━━ EXCERPTED DATA ━━

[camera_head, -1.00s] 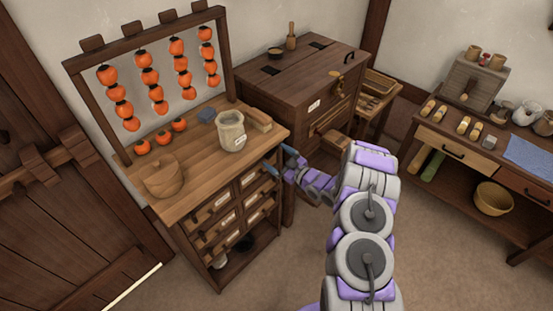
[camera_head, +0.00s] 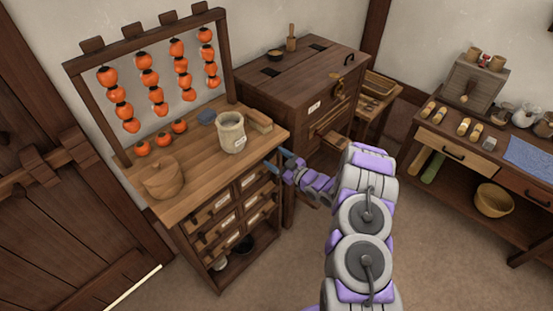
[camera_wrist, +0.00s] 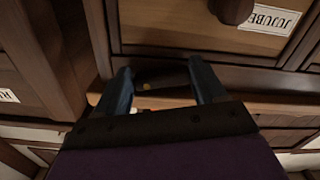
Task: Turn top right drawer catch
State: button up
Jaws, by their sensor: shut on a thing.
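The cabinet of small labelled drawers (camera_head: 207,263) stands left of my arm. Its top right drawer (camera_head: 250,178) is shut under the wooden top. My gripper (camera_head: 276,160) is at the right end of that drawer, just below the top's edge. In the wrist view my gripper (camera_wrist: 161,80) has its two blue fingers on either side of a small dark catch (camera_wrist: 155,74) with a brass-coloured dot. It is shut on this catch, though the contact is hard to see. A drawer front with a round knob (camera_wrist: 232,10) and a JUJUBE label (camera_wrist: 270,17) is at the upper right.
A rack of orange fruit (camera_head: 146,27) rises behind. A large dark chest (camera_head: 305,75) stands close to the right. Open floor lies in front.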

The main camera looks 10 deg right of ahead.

━━━
━━ EXCERPTED DATA ━━

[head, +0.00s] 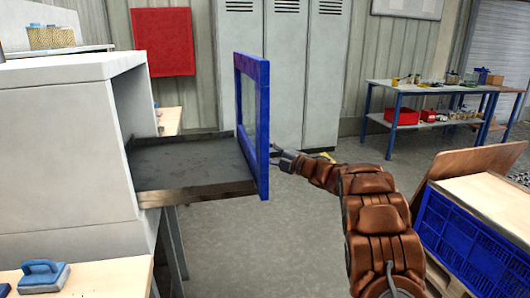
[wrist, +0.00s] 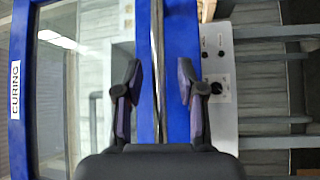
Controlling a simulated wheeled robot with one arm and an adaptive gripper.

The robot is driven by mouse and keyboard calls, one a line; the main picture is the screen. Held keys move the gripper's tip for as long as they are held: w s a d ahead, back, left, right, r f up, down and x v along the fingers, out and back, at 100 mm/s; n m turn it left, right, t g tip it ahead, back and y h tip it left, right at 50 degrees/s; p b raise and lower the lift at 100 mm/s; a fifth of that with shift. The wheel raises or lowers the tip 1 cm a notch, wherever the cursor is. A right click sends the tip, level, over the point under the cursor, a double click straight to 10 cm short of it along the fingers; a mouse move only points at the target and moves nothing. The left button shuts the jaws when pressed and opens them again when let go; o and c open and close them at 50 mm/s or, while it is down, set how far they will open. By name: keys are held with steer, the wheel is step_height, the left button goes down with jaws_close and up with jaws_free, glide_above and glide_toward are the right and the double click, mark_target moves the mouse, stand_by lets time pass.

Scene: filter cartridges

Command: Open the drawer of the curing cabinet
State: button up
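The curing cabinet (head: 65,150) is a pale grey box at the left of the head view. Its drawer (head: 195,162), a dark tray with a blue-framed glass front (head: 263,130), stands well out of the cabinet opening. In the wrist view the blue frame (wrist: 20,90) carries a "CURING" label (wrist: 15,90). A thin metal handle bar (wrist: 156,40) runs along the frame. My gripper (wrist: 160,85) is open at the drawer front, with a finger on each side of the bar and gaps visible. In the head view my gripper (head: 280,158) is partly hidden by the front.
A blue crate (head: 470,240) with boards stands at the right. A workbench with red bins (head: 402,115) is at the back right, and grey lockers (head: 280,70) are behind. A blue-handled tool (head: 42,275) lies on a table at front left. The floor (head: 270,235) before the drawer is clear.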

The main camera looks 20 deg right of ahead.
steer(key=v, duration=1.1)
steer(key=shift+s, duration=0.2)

━━━

STATED EXERCISE ::
Only lines that contain the word "robot" are wanted; copy each of them.

RESPONSE ::
Controlling a simulated wheeled robot with one arm and an adaptive gripper.
The robot is driven by mouse and keyboard calls, one a line; the main picture is the screen. Held keys move the gripper's tip for as long as they are held: w s a d ahead, back, left, right, r f up, down and x v along the fingers, out and back, at 100 mm/s; n m turn it left, right, t g tip it ahead, back and y h tip it left, right at 50 degrees/s; p b raise and lower the lift at 100 mm/s; a fifth of that with shift. The wheel raises or lowers the tip 1 cm a notch, wherever the cursor is. A right click sends the tip, level, over the point under the cursor, a double click straight to 10 cm short of it along the fingers; a mouse move only points at the target and moves nothing. The left button shuts the jaws when pressed and opens them again when let go; o and c open and close them at 50 mm/s or, while it is down, set how far they will open. By name: keys are held with steer, the wheel is step_height, the left button goes down with jaws_close and up with jaws_free, glide_above and glide_toward are the right and the double click, mark_target moves the mouse, stand_by lets time pass.

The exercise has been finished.